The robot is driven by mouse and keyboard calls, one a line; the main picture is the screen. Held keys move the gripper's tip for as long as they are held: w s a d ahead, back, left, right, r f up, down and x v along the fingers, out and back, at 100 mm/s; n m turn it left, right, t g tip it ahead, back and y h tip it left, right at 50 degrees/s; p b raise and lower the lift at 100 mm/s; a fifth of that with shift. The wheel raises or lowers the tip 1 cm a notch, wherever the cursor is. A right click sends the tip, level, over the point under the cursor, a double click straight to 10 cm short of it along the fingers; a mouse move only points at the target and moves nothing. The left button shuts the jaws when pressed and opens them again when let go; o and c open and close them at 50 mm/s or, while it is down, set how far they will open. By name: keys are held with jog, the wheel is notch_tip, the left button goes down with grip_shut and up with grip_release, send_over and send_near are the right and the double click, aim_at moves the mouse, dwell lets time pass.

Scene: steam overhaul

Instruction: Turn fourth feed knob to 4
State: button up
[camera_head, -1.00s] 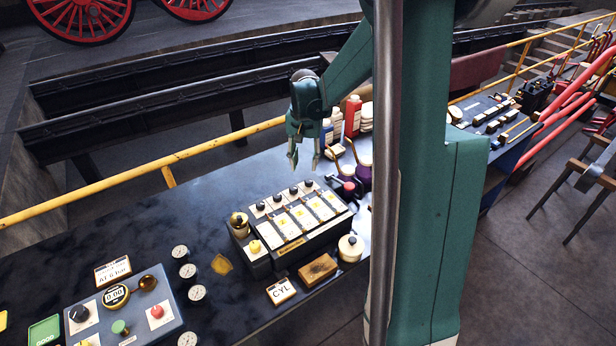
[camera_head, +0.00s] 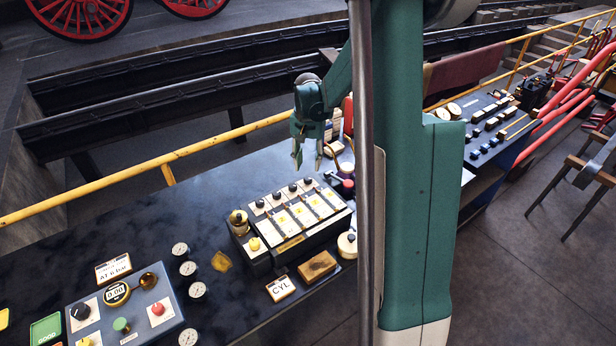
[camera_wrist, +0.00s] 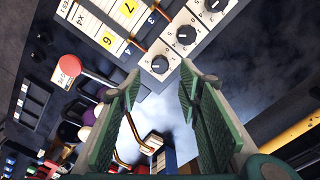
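The feed box (camera_head: 290,243) has a row of dark knobs along its far edge, above yellow-and-white numbered plates. The fourth feed knob (camera_head: 308,181) is at the right end of the row. In the wrist view it is the black knob (camera_wrist: 159,64) on a white dial plate, beside the printed 4. Its exact setting is too small to read. My gripper (camera_head: 307,162) hangs above the far right end of the box, fingers down. In the wrist view my gripper (camera_wrist: 161,72) is open and empty, its fingertips on either side of the fourth knob in the picture, apparently above it.
A red-knobbed lever (camera_head: 347,187) stands just right of the box, near my gripper; its red ball (camera_wrist: 68,65) shows in the wrist view. A yellow rail (camera_head: 200,146) runs behind the bench.

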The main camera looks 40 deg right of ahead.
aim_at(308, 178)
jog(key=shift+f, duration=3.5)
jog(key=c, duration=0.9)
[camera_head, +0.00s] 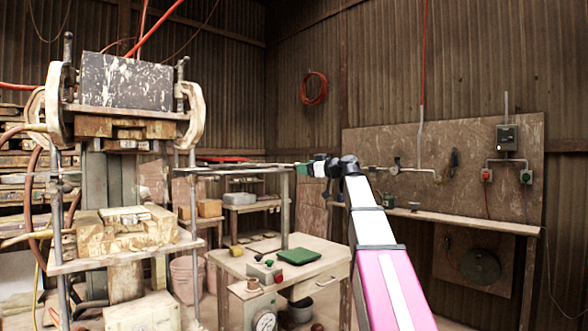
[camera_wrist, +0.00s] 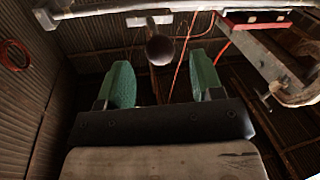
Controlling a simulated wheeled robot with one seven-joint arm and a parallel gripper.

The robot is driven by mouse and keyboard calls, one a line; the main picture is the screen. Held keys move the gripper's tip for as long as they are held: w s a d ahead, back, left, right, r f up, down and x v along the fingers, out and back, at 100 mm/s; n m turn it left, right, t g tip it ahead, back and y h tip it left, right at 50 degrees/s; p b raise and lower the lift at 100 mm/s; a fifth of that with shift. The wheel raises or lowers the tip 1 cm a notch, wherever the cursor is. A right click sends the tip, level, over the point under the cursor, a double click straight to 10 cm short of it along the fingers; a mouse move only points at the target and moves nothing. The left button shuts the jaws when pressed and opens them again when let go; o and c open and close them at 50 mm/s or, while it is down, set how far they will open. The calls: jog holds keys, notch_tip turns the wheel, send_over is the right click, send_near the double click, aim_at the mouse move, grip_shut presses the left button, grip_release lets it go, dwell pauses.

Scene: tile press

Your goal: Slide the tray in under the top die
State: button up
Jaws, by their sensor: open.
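The top die (camera_head: 127,128) is a layered wooden block under the dark, paint-flaked press head at left. The lower die (camera_head: 125,230) sits below it, with an open gap between. A flat red piece, apparently the tray (camera_head: 222,159), lies on a thin shelf right of the gap; its red edge seems to show in the wrist view (camera_wrist: 256,22). My gripper (camera_head: 307,168) is at the shelf's right end. In the wrist view its green fingers (camera_wrist: 163,80) are open. A dark round knob (camera_wrist: 160,49) lies just beyond and between them; contact cannot be told.
The shelf (camera_head: 237,170) stands on a post above a work table (camera_head: 290,266) holding a green pad (camera_head: 299,256) and a small control box. Press columns and pale clamp arms (camera_head: 193,114) flank the gap. A wall bench (camera_head: 450,220) is at right.

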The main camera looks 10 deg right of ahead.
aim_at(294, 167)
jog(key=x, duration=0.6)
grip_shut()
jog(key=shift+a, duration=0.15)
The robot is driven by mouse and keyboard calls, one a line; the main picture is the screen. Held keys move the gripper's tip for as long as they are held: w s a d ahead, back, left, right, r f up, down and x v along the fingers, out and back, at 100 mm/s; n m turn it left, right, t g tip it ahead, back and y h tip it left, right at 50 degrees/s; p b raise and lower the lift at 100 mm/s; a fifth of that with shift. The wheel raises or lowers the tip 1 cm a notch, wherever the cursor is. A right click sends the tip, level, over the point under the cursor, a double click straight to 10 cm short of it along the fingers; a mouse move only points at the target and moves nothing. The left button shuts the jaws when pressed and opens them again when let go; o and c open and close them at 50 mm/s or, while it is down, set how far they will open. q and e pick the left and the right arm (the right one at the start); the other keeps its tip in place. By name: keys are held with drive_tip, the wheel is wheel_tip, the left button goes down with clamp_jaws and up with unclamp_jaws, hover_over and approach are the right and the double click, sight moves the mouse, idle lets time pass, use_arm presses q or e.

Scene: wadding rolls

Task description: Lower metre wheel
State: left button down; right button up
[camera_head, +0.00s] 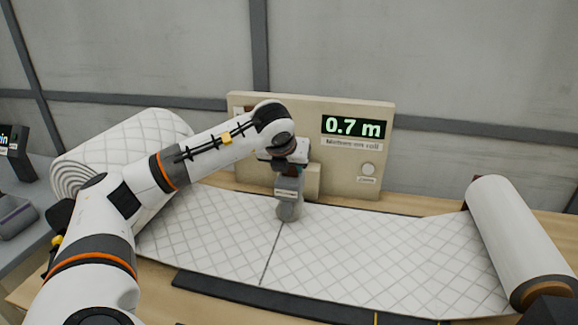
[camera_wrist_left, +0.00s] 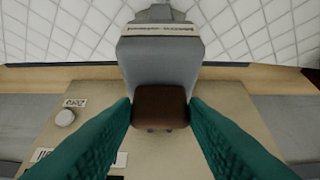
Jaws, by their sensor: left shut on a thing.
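The metre wheel's grey arm (camera_head: 289,190) stands in front of the beige panel, its rounded lower end (camera_head: 289,211) at the quilted wadding sheet (camera_head: 370,245). I cannot tell for sure whether it touches the sheet. In the left wrist view the grey arm (camera_wrist_left: 160,62) carries a pale label and a brown handle (camera_wrist_left: 160,106). My left gripper (camera_head: 287,168) is shut on this handle, with a green finger on each side (camera_wrist_left: 160,112). The gripper and forearm hide part of the panel behind. My right gripper is not in view.
The beige panel (camera_head: 240,125) has a display (camera_head: 354,127) reading 0.7 m and a round white button (camera_head: 368,169). A thick wadding roll (camera_head: 110,140) lies at left, a white roll (camera_head: 515,235) at right. A dark slot or line (camera_head: 270,255) crosses the sheet.

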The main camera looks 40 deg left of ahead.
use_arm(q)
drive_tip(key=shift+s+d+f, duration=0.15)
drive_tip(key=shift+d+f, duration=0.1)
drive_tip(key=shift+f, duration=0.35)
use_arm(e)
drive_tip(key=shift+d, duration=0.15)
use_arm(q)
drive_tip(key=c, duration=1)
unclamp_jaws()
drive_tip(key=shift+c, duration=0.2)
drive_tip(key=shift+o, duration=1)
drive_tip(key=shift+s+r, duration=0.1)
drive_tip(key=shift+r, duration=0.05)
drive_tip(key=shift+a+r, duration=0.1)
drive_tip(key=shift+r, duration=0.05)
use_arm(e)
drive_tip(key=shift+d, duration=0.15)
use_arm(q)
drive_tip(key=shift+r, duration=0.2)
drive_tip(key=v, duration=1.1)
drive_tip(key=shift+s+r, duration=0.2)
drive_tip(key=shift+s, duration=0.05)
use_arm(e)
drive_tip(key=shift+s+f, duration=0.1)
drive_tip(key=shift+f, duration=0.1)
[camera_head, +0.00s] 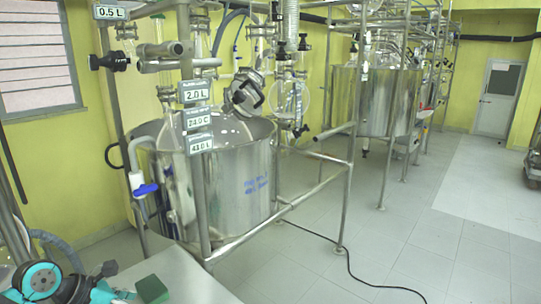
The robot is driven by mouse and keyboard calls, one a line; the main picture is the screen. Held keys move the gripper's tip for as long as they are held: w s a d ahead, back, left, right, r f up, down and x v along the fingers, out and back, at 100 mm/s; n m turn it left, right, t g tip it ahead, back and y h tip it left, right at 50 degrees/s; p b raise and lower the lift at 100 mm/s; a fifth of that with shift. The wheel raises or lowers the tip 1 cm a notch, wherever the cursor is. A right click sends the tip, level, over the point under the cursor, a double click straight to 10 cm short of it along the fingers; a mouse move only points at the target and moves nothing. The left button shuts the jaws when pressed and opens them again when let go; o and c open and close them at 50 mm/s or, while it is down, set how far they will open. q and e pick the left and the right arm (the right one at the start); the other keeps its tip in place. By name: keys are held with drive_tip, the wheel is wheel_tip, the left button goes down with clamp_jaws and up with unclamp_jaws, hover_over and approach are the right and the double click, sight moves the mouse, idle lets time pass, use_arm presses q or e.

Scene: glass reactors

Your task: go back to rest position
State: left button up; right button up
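Neither of my grippers can be made out in the head view. A teal and black mechanical part (40,281) shows at the bottom left corner, cut off by the picture's edge. I cannot tell whether it is part of my left arm or equipment. No part of my right arm shows.
A green block (152,289) lies on a pale tabletop (180,276) at the bottom. A steel reactor vessel (240,180) stands behind it in a pipe frame (342,205), with glassware above. Another vessel (385,100) stands farther back. A black cable (345,260) crosses the open tiled floor (440,235) on the right.

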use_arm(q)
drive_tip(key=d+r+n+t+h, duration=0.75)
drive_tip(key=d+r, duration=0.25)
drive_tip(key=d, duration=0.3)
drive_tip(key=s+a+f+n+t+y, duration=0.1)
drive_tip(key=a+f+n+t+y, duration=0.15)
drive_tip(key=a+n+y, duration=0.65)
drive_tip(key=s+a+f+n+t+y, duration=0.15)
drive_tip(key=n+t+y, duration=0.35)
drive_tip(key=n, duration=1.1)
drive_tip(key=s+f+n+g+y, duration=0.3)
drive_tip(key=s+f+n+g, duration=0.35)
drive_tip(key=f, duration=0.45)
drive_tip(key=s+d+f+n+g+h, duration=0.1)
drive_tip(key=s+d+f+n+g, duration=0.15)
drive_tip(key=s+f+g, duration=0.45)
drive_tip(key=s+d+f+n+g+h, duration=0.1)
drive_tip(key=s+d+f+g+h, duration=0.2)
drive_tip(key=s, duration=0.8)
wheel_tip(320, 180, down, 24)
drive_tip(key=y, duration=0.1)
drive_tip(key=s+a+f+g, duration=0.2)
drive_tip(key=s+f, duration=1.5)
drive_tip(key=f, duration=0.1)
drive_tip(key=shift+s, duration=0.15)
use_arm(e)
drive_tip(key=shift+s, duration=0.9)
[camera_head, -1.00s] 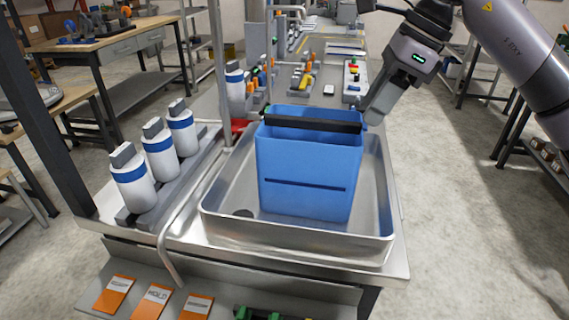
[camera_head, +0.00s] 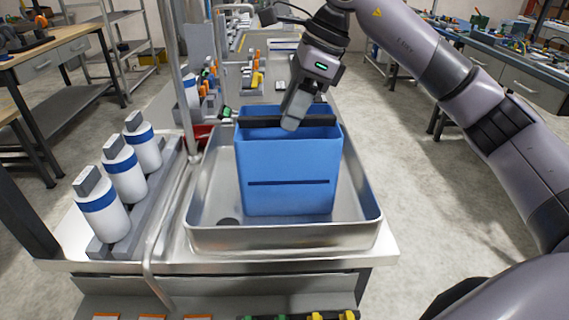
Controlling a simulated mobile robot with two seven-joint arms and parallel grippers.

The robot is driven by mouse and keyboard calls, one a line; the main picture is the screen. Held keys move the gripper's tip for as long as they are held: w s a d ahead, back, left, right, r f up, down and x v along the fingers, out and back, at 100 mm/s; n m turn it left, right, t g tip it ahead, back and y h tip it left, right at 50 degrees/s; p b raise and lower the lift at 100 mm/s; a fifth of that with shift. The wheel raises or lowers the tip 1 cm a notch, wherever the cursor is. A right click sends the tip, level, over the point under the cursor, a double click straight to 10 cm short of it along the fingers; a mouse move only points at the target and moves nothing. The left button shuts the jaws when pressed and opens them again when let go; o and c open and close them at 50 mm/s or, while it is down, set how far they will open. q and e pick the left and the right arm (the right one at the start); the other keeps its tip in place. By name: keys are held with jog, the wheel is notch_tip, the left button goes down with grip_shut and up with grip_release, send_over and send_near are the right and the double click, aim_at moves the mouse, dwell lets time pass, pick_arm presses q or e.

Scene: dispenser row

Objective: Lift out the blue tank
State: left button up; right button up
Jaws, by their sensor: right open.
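The blue tank (camera_head: 288,172) stands upright inside a shallow metal basin (camera_head: 283,240). A dark bar (camera_head: 316,120) runs across the tank's top. My right gripper (camera_head: 292,118) points down at the top of the tank, over the middle of the bar. It is open, and a finger hides part of the bar. I cannot tell whether the fingers touch it. My left gripper does not show.
Several white bottles with blue bands, such as the front one (camera_head: 103,207), stand on a rack left of the basin. A bent metal pipe (camera_head: 150,262) and upright post (camera_head: 181,90) stand between them. Small parts lie on the bench behind.

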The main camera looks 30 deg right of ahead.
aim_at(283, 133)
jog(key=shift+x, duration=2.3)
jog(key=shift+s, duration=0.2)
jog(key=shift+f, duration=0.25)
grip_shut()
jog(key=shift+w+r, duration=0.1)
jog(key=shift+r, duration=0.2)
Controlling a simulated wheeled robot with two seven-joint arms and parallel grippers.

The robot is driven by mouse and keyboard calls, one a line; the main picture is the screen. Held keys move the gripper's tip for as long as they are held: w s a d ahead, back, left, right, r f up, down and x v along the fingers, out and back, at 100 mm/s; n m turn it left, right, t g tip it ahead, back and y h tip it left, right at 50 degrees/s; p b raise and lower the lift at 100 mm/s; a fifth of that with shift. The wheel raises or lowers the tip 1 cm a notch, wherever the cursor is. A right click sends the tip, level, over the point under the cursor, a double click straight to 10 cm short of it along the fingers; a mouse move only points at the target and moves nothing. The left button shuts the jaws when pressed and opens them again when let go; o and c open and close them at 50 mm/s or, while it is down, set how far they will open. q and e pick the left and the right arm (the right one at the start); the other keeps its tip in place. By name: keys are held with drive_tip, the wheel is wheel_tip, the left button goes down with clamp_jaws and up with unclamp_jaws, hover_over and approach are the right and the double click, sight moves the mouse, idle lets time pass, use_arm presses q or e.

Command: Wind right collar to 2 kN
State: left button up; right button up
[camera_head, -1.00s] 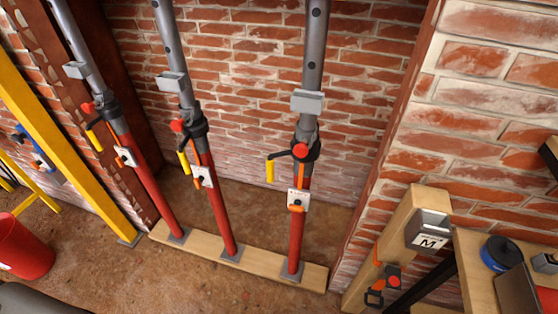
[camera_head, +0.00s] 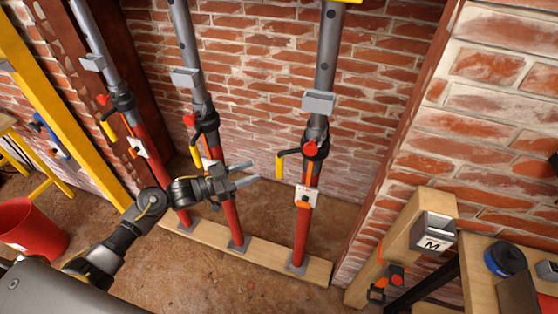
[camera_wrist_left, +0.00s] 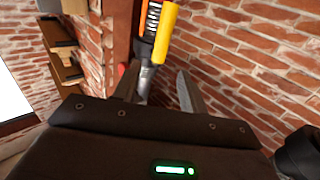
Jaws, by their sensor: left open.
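Three red-and-grey props stand in a row. The right prop's dark collar (camera_head: 315,149) has a red knob and a crank with a yellow handle (camera_head: 279,166) hanging on its left. A small white gauge plate (camera_head: 307,196) sits below the collar; its reading is too small to tell. My left gripper (camera_head: 254,175) is open and empty, left of and below the yellow handle, apart from it, and in front of the middle prop. In the left wrist view, a yellow handle (camera_wrist_left: 165,35) shows beyond my open fingers (camera_wrist_left: 157,90). My right gripper is not in view.
The props stand on a wooden sole board (camera_head: 317,270) before a brick wall (camera_head: 260,60). The middle prop (camera_head: 232,222) is close behind my left gripper. A yellow post (camera_head: 60,110) and red bucket (camera_head: 35,228) are left. A wooden post with an M box (camera_head: 434,233) stands right.

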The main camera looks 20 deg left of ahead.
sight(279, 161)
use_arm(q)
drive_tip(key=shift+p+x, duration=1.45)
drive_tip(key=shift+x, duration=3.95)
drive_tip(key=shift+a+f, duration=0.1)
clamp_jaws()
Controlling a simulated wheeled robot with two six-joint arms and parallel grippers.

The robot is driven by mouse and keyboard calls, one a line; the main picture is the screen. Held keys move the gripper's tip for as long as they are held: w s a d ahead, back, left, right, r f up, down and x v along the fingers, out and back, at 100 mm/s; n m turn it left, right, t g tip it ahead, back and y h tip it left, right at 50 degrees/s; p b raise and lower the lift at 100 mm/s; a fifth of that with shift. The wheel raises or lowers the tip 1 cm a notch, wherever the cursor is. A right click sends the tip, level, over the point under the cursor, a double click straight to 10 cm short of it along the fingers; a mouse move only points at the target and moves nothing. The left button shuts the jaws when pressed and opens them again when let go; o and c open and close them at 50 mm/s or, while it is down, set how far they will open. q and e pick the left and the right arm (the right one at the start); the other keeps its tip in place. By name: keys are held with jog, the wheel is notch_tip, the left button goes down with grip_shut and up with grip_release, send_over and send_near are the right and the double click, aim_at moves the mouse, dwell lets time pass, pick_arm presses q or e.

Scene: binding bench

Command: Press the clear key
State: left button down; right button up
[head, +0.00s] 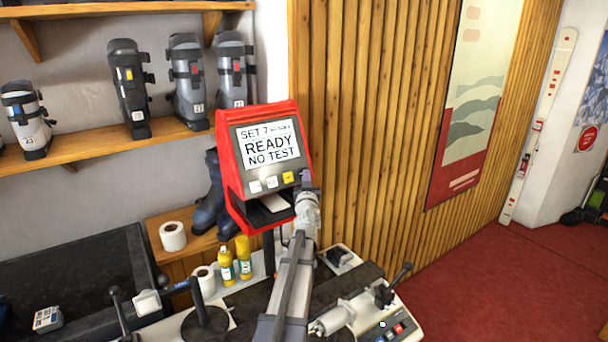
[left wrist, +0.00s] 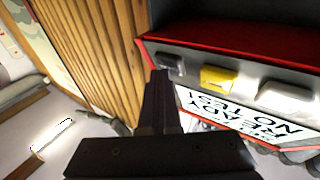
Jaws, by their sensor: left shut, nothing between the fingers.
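The red tester console (head: 228,150) stands above the bench, its screen (head: 270,143) reading "READY NO TEST". Below the screen is a row of keys: white keys (head: 255,187), a yellow key (head: 288,177), and a dark key at the row's end, seen in the left wrist view (left wrist: 170,63). I cannot read the key labels, so I cannot tell which is the clear key. My left gripper (head: 305,180) is shut and empty at the right end of the row. In the left wrist view its fingertips (left wrist: 160,75) overlap the dark key's edge; contact is unclear. My right gripper is out of view.
Below the console, yellow bottles (head: 243,257) and paper rolls (head: 173,236) stand on the left. A bench device with a lever (head: 385,293) is at lower right. Ski boots (head: 130,88) line the shelf. A wood-slat wall (head: 370,130) stands behind; red floor (head: 480,270) is open at right.

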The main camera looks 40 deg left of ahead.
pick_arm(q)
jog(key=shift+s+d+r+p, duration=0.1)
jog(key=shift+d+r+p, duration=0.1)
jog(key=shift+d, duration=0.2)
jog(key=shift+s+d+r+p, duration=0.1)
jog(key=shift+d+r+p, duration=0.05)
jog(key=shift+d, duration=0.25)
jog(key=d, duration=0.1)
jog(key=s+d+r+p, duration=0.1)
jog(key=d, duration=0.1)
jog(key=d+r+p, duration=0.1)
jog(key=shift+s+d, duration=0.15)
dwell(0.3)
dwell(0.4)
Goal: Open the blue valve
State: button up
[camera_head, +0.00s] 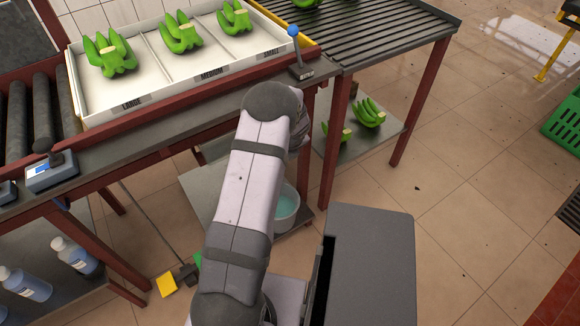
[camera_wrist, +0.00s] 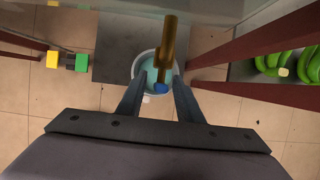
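In the wrist view, a brass pipe-like piece (camera_wrist: 168,48) points toward me and has a small blue part (camera_wrist: 160,88) at its near end, which looks like the blue valve. My gripper (camera_wrist: 158,97) is open, with its two dark fingers wide apart. The blue part shows between them, with visible gaps on both sides; its depth relative to the fingertips is hard to tell. In the head view my arm hides the gripper and the brass piece. A blue-knobbed lever (camera_head: 294,32) stands at the table edge there; I cannot tell whether it is related.
A bucket of bluish water (camera_head: 286,208) stands below, also visible in the wrist view (camera_wrist: 143,70). A white tray (camera_head: 150,105) with green banana bunches lies on the table. Dark red table legs (camera_head: 328,150) flank the space. Open tiled floor (camera_head: 450,200) lies right.

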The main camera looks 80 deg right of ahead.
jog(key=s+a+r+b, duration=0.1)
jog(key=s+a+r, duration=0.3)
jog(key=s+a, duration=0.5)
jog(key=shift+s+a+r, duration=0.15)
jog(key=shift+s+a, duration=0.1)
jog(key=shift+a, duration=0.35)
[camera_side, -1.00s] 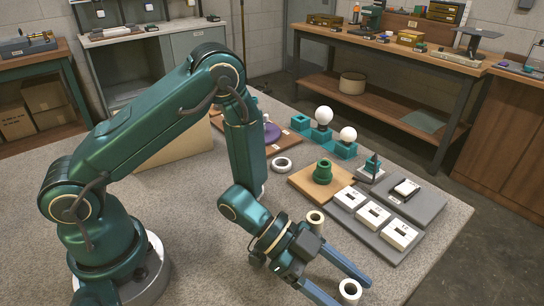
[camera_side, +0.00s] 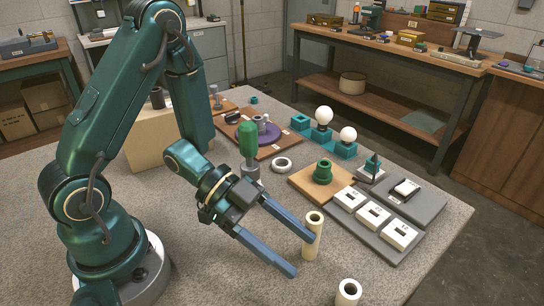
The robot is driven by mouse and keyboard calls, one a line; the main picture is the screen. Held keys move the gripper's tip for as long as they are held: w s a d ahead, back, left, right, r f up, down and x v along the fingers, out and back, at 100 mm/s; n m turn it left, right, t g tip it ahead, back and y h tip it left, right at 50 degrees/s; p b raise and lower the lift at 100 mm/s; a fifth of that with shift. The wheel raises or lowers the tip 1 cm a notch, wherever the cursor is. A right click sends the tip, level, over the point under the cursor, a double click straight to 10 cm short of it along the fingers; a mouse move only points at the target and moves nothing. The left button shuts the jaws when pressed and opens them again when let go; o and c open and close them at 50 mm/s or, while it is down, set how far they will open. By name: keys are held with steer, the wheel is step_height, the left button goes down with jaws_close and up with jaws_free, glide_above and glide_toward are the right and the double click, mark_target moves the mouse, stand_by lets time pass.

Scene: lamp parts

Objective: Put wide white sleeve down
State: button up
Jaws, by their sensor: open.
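The wide white sleeve (camera_side: 348,293) stands upright on the grey table at the bottom edge of the side view, its open top facing up. Its lower part is cut off by the frame. My gripper (camera_side: 302,253) is open and empty, up and to the left of the sleeve and apart from it. A narrower cream tube (camera_side: 312,238) stands upright beside my far fingertip. I cannot tell whether that finger touches the tube.
A white ring (camera_side: 282,164) and a green-handled tool (camera_side: 248,140) are behind my gripper. A green part (camera_side: 323,172) sits on a wooden board (camera_side: 304,183). A grey tray (camera_side: 389,250) with white boxes lies to the right. Bulbs (camera_side: 323,115) stand farther back.

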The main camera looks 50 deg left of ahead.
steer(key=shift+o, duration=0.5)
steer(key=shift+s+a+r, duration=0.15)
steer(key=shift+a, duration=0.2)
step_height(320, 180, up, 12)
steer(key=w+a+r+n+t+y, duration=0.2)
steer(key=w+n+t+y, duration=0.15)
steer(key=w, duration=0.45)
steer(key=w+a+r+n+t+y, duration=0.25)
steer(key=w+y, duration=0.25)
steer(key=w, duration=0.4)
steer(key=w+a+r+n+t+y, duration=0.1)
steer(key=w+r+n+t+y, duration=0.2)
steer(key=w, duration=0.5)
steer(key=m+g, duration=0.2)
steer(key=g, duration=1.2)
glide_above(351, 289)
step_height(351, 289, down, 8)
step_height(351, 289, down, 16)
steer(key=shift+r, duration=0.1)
#####
## WHAT YOU NEED TO DO
Look above for every line with the word "Objective" and copy it.

## ANSWER FOR THE TASK
Objective: Lift out the blue tank
Objective: Put wide white sleeve down

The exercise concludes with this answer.